┏━━

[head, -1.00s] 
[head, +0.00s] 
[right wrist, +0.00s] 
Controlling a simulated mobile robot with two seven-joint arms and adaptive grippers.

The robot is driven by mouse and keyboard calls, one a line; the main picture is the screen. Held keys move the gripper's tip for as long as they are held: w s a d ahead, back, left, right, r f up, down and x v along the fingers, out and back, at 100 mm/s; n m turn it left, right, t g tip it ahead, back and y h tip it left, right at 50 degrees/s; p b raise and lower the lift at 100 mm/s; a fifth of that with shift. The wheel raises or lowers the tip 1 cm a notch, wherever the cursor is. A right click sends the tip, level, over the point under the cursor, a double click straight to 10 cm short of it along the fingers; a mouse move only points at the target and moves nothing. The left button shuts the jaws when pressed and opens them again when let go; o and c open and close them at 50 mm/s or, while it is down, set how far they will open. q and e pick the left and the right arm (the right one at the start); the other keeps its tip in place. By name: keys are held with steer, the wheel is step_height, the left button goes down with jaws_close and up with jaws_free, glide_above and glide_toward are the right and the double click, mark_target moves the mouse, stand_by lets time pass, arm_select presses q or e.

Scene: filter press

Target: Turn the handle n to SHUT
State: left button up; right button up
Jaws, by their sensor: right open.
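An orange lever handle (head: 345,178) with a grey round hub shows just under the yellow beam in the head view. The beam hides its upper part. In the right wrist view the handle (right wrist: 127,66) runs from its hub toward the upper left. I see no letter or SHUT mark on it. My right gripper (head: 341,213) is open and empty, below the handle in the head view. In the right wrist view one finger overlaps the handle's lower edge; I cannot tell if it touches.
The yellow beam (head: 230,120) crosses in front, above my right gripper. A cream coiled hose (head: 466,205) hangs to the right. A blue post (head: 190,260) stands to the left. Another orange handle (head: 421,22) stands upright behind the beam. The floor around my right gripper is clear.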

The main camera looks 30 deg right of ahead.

┗━━

-- What to do --
The lines from the top of the data above down to the line containing "Controlling a simulated" are to be copied exactly; no other line should appear.

-- Full answer --
[head, -1.00s] 
[head, +0.00s] 
[right wrist, +0.00s] 
Controlling a simulated mobile robot with two seven-joint arms and adaptive grippers.

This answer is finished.